A former Philadelphia congressman, who was previously convicted in connection with the FBI’s Abscam sting operation, has been charged with bribing an election official to illegally add votes for certain candidates in primary elections, the Justice Department announced.

Michael “Ozzie” Myers, who was working as a campaign consultant, is accused of paying an elections judge to add fraudulent votes on behalf of specific candidates in the 2014, 2015, and 2016 primaries—a process known as “ringing up” votes.
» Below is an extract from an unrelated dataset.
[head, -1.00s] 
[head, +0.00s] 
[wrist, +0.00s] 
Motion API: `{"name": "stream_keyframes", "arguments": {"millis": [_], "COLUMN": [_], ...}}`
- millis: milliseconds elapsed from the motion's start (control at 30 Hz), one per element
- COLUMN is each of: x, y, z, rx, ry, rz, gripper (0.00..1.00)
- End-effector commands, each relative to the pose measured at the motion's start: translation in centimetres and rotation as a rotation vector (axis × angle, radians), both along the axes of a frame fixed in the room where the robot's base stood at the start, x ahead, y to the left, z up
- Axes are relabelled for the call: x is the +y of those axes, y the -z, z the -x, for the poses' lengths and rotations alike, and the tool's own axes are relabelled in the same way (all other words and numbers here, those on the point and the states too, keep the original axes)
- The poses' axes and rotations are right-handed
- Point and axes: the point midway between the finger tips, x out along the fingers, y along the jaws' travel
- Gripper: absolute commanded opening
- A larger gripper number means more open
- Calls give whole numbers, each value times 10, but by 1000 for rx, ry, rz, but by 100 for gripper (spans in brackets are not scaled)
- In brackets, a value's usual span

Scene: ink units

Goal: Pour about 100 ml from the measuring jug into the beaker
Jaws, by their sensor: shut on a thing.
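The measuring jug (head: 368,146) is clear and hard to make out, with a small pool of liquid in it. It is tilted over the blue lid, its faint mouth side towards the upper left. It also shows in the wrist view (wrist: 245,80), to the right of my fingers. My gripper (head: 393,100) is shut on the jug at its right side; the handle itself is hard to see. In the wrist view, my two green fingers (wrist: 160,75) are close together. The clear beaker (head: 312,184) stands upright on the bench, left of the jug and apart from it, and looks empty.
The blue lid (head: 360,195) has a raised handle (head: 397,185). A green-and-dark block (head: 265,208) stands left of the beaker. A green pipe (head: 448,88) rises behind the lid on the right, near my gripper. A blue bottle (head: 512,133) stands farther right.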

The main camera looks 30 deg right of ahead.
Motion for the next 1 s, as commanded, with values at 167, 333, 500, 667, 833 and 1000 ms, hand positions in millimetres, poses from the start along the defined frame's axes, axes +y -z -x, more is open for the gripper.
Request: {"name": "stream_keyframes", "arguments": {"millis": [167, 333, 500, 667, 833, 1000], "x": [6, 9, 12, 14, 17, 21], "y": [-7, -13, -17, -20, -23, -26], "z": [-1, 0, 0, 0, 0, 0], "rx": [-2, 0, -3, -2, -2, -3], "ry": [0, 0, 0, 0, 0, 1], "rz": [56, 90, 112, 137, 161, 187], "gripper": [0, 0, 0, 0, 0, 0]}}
The candidates, who, like Myers, are Democrats, were backed by Myers for a variety of reasons, including that the candidates’ campaigns had hired Myers to represent them, prosecutors allege.

The indictment (pdf), which was unsealed on July 23, alleges that Myers, 77, would solicit payments from his clients, candidates from elective office, in the form of cash or checks as “consulting fees.” Myer would then use a portion of the funds to pay Domenick J. Demuro, a former election judge for the 39th Ward, 36th Division, who previously has pleaded guilty to accepting bribes to cast fraudulent ballots.
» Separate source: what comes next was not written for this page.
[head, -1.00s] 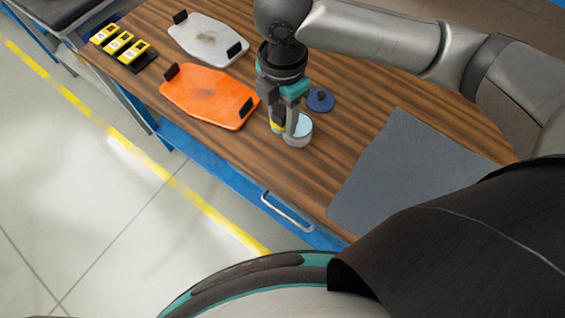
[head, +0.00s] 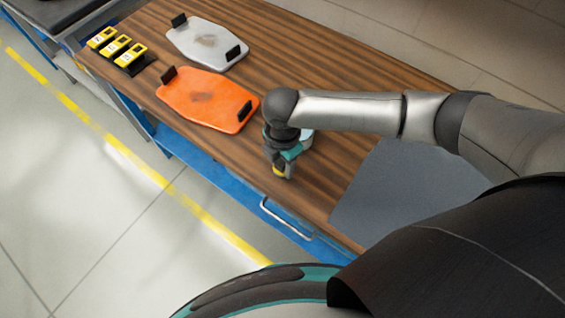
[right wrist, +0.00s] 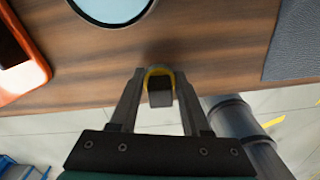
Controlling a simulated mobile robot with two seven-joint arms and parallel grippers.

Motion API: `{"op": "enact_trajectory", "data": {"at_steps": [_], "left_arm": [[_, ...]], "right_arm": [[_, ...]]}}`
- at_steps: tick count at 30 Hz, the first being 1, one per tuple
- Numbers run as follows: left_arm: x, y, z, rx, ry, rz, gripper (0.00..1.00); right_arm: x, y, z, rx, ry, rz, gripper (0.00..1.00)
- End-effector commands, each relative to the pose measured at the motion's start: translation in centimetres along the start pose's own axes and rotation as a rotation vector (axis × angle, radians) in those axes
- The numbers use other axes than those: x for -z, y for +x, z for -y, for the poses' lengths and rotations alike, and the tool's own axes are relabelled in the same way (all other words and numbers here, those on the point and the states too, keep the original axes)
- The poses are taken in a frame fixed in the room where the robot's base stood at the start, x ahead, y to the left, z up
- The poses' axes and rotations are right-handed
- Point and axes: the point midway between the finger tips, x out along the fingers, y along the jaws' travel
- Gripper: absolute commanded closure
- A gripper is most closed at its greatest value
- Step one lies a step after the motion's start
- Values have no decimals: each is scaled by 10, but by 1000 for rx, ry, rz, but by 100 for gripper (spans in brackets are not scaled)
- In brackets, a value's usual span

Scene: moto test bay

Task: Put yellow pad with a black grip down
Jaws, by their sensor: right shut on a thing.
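The yellow pad with a black grip (head: 279,170) is held at the tip of my right gripper (head: 283,173), near the front edge of the wooden workbench (head: 330,45). In the right wrist view, the pad (right wrist: 151,75) shows as a yellow rim around a black block between the fingers (right wrist: 160,88). The gripper is shut on it. I cannot tell whether the pad touches the bench. My left gripper is not in view.
A round pale-topped container (head: 308,134) is mostly hidden behind my right arm; it shows in the wrist view (right wrist: 112,8). An orange panel (head: 200,98), a white panel (head: 205,42), several yellow labelled blocks (head: 116,45) and a grey mat (head: 400,185) lie on the bench.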

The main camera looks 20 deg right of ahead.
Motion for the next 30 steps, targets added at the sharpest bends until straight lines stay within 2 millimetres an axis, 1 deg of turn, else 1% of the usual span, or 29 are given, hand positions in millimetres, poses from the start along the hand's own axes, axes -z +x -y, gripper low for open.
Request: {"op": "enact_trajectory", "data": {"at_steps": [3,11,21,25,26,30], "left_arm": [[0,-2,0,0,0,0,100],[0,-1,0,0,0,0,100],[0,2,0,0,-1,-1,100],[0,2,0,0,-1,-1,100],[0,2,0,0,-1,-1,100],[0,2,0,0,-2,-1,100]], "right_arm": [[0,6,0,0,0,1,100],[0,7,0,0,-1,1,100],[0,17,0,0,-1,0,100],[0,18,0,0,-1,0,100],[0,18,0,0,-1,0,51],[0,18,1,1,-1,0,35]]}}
Myers would pay Demuro amounts between $300 and $5,000 per election, court documents say.

After receiving the payments, Demuro would add fraudulent votes on voting machines for Myers’s clients and preferred candidates—thus diluting the value of the ballots cast by actual voters, prosecutors alleged. Demuro would also falsely certify that the voting machine results were accurate.
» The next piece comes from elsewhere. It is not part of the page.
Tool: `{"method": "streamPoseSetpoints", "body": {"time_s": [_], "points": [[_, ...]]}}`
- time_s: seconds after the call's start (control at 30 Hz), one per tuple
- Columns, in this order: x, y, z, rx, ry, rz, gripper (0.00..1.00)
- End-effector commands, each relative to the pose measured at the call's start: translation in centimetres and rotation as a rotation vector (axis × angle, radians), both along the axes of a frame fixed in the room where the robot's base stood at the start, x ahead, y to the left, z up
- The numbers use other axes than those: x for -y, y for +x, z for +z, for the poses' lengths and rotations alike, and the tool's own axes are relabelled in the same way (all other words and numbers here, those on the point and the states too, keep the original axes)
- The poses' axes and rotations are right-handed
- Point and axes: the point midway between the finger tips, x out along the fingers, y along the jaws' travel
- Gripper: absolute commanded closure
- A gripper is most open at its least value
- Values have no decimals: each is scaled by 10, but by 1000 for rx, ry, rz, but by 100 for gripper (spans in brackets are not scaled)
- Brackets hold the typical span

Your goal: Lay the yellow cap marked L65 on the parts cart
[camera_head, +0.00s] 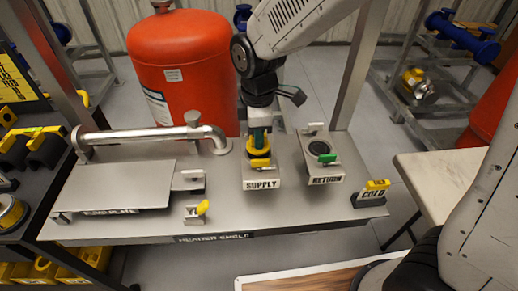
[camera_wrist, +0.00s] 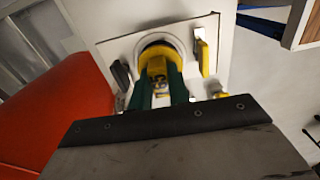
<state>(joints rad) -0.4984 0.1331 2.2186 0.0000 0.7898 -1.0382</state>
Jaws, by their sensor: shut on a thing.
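The yellow cap (camera_head: 259,157) is at the port of the block labelled SUPPLY (camera_head: 262,184) on the header shelf. In the wrist view the cap (camera_wrist: 157,67) sits between my green fingers, its dark marking turned and hard to read, with the round port behind it. My gripper (camera_head: 259,140) points down over the block and is shut on the cap; it also shows in the wrist view (camera_wrist: 160,88). I cannot tell whether the cap is seated in the port or just clear of it. No surface is clearly labelled as the parts cart.
A COLD sign (camera_head: 371,194) is at the shelf's right end. A pipe (camera_head: 150,136) and plate (camera_head: 118,185) lie left. A pale table (camera_head: 440,180) is right; a dark rack (camera_head: 30,170) is left.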

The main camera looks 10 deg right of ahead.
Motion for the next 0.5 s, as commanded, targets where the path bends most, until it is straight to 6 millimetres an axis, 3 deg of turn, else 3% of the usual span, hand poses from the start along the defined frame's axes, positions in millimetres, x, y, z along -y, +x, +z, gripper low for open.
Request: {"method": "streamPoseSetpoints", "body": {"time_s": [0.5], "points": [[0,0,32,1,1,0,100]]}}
In an effort to cover his tracks, Myers would direct Demuro to lie about the scheme and the bribes, prosecutors said.

Myers has been charged on eight counts: one count of conspiracy to deprive individuals of their civil rights; one count of conspiring to illegally vote in a federal election; two counts of violating the Travel Act, which forbids the use of any facility in interstate commerce (here, a cell phone) with the intent to promote certain illegal activity (here, bribery); two counts of falsification of records; one count of voting more than once in a federal election; and one count of obstruction of justice.

“Through the alleged scheme, Myers advanced his political and financial interests through fraudulent and corrupt means by engaging in a ‘ballot-stuffing’ scheme that enabled him to take credit for the electoral success of his Philadelphia-based clients and preferred candidates,” U.S. Attorney William M. McSwain of the Eastern District of Pennsylvania said in a press conference announcing the charges.

“This secured his standing in local party politics that enabled him to control and influence the 39th Ward, and influence the distribution of local patronage jobs.”

McSwain said during the press conference that Demuro’s votes added between 27 and 46 votes between 2014 and 2016. Those votes represented 22 percent of the total votes in his division in 2014, 15 percent in 2015, and 17 percent in 2016.

“But at the end of the day, the specific number of votes does not really matter. Voting is the cornerstone of our democracy. If only one vote has been illegally rung up or fraudulently stuffed into a ballot box, the integrity of that entire election is undermined,” McSwain said.

Myers’s attorney, Arnold R. Silverstein, declined to comment to The Epoch Times on July 23.

Myers, a Democrat, represented Pennsylvania’s 1st Congressional District in the House of Representatives between 1976 to 1980, when he was expelled from Congress due to his involvement in the Abscam scandal. Myers was sentenced to three years in prison and fined $20,000 on bribery and conspiracy charges for receiving a payment in return for promising to use official influence on immigration bills.